We have vectors $$\vec{a} = 6\hat{i} + 9\hat{j} + 12\hat{k}$$, $$\vec{b} = \alpha\hat{i} + 11\hat{j} - 2\hat{k}$$, and the condition $$\vec{a} \times \vec{c} = \vec{a} \times \vec{b}$$.

Since $$\vec{a} \times \vec{c} = \vec{a} \times \vec{b}$$ implies $$\vec{a} \times (\vec{c} - \vec{b}) = \vec{0}$$, the vector $$\vec{c} - \vec{b}$$ must be parallel to $$\vec{a}$$. Thus we write $$\vec{c} = \vec{b} + \lambda\vec{a}$$ for some scalar $$\lambda$$, which in components gives $$\vec{c} = (\alpha + 6\lambda)\hat{i} + (11 + 9\lambda)\hat{j} + (-2 + 12\lambda)\hat{k}$$.

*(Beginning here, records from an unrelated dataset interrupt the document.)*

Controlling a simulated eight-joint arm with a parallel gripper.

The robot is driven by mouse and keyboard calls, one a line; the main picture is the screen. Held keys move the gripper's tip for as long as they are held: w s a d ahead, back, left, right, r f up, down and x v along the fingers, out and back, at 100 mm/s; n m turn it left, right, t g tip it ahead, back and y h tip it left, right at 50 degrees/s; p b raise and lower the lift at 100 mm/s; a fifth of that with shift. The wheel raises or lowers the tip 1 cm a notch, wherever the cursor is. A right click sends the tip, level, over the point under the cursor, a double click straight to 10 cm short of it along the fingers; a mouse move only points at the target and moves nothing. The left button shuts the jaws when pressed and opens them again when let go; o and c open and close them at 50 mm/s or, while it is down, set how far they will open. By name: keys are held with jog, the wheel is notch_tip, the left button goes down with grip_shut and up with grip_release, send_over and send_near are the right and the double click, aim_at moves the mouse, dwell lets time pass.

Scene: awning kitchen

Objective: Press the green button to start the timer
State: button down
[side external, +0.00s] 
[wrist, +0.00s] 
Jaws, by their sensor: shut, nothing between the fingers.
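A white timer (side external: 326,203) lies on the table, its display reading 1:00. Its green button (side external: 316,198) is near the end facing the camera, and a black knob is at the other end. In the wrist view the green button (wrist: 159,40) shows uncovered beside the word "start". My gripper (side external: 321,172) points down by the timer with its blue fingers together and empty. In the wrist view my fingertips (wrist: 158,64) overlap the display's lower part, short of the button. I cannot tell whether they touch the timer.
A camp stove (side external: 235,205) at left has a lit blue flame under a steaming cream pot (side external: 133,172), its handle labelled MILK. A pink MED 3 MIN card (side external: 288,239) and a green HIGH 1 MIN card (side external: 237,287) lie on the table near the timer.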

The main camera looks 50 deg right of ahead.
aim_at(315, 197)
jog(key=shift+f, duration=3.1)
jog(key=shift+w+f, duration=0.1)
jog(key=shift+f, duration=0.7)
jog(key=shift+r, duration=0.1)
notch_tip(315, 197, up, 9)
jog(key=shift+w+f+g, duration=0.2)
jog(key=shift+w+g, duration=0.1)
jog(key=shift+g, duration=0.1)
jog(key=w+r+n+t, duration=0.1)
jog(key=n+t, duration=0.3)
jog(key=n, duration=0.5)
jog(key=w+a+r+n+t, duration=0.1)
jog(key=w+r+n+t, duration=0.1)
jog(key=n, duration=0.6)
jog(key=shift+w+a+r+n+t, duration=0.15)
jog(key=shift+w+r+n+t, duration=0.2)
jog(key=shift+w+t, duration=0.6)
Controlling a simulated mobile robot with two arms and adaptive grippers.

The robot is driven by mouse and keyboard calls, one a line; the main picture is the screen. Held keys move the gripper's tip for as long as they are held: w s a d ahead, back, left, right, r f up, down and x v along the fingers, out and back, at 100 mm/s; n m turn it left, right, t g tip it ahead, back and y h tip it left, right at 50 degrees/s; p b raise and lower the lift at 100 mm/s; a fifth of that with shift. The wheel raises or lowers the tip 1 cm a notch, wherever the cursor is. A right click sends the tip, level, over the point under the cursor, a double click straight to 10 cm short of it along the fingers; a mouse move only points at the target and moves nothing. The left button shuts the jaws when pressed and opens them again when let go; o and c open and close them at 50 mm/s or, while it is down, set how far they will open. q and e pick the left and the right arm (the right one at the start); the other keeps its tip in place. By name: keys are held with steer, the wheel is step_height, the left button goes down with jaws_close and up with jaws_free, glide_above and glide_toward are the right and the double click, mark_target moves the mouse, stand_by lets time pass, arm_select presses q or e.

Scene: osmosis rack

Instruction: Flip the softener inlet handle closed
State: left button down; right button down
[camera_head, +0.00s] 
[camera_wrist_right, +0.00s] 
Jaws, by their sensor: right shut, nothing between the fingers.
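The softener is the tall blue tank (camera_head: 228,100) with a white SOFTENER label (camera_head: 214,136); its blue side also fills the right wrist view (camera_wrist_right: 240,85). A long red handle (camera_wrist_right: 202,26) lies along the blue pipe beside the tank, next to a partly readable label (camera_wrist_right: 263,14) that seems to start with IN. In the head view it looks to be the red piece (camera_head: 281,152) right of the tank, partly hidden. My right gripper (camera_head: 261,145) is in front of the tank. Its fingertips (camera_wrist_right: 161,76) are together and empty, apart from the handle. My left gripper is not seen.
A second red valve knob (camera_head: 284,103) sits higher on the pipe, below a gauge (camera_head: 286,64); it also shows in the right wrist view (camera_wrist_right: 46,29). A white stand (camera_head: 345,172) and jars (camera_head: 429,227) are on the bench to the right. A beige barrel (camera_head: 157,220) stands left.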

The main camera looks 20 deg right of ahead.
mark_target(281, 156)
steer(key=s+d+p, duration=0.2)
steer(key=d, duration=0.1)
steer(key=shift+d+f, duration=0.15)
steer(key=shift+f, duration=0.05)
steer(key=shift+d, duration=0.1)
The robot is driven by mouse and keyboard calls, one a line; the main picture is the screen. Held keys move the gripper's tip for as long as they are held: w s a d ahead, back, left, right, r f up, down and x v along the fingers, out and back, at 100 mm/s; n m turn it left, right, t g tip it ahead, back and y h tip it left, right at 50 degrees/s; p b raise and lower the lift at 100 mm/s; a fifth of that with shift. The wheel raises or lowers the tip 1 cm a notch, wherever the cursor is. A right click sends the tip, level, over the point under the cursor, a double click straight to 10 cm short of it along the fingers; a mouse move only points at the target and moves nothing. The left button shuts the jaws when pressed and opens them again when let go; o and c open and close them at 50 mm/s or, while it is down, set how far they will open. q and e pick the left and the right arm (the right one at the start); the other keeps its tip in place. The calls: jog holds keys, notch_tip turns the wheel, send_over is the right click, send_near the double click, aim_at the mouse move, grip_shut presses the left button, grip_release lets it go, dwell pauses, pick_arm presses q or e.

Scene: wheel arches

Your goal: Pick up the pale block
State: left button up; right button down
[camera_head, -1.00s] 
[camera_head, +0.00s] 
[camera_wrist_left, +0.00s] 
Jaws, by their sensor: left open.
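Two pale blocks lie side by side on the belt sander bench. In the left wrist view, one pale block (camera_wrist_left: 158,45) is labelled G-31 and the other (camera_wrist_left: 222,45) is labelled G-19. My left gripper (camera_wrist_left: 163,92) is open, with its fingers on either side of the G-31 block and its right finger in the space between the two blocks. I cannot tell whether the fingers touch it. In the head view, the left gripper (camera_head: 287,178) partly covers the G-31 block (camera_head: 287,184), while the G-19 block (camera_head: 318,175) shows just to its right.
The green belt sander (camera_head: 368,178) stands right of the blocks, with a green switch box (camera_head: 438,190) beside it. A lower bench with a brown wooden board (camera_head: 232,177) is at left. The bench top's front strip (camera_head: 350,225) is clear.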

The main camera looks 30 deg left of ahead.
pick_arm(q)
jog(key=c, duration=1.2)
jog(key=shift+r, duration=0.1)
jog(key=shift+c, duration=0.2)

Applying the condition $$\vec{c} \cdot (\hat{i} - 2\hat{j} + \hat{k}) = 5$$ leads to $$(\alpha + 6\lambda) - 2(11 + 9\lambda) + (-2 + 12\lambda) = 5$$, which simplifies to $$\alpha + 6\lambda - 22 - 18\lambda - 2 + 12\lambda = 5$$ and hence to $$\alpha - 24 = 5\implies \alpha = 29$$.

Next, using $$\vec{a} \cdot \vec{c} = -12$$ and substituting $$\alpha = 29$$ into the expression for $$\vec{c}$$ gives $$6(29 + 6\lambda) + 9(11 + 9\lambda) + 12(-2 + 12\lambda) = -12$$. This expands to $$174 + 36\lambda + 99 + 81\lambda - 24 + 144\lambda = -12$$, so $$249 + 261\lambda = -12$$, yielding $$\lambda = -1$$.

Substituting $$\alpha = 29$$ and $$\lambda = -1$$ into $$\vec{c} = (\alpha + 6\lambda)\hat{i} + (11 + 9\lambda)\hat{j} + (-2 + 12\lambda)\hat{k}$$ gives $$\vec{c} = 23\hat{i} + 2\hat{j} - 14\hat{k}$$.

Finally, the required dot product is $$\vec{c} \cdot (\hat{i} + \hat{j} + \hat{k}) = 23 + 2 + (-14) = 11$$, so the answer is $$11$$.